What do I do if I did not receive a V11 reminder?
Use the 11-digit reference from your V5C logbook instead. Go to gov.uk/vehicle-tax and enter that number in the same field. The V11 is a convenience, not a requirement. If your V5C is also missing, order a replacement at gov.uk/order-vehicle-registration-certificate (£25, up to 10 working days).
Can I renew my car tax without an MOT?
No. DVLA checks the MOT database at the moment of renewal. If the MOT has expired or is about to expire during the tax period, renewal is blocked. Book and pass an MOT first, wait for the database to update, then retry the tax renewal.
Why did my car tax renewal fail?
The five most common reasons are: no valid MOT on DVLA's database, no insurance on the Motor Insurance Database, an expired V11 reference number, a change-of-keeper issue not yet processed, or a Direct Debit mandate problem (failed payment, unsigned mandate, or name mismatch). Fix the underlying issue and retry. Call DVLA on 0300 790 6802 if the problem persists.
How much is the 2026/27 tax renewal for a standard car?
£200 per year for most cars registered after 1 April 2017 (up from £195 in 2025/26). Monthly Direct Debit totals £210 over 12 months (a 5% surcharge). Six-monthly renewal is £110 by card or £105 per six-month block by Direct Debit. Cars over £40,000 list price pay an extra £440 per year supplement in years 2 to 6.
Can I renew six months at a time instead of annually?

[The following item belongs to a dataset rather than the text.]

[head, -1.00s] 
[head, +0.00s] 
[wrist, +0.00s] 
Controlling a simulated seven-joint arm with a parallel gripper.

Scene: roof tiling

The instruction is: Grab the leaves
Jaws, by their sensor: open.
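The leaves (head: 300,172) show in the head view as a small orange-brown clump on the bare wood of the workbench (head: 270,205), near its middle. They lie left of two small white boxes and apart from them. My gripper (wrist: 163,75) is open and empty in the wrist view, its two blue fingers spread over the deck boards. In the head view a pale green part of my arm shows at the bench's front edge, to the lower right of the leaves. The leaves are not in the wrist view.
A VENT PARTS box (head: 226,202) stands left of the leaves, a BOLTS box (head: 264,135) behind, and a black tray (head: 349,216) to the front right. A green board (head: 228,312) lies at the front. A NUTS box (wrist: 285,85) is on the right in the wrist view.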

Yes. The 6-month option is available at gov.uk/vehicle-tax for card payment (£110 for a standard car) or Direct Debit (£105 per six-month block, total £210 annually). The 5% surcharge applies to any payment spread beyond annual.
How do I cancel auto-renewal on my car tax?

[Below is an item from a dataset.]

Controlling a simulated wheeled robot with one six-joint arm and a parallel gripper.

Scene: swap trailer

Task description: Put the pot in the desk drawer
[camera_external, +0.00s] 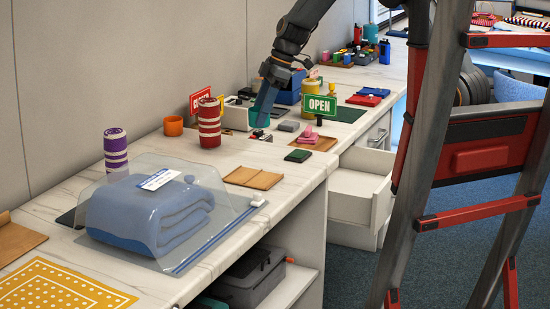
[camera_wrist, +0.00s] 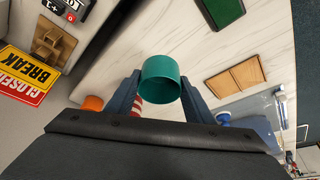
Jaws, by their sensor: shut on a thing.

Either cancel the Direct Debit through your bank, or use the DVLA online form at gov.uk/cancel-vehicle-tax-direct-debit. Cancellation takes effect immediately; the current paid-up tax remains valid until its expiry date. If you want to keep the car on the road, re-tax it manually before the current period ends, or set up a new DD.
Sources and verification
All rates, processes, and enforcement details reflect the DVLA online service and gov.uk V149 rate tables as of 23 April 2026.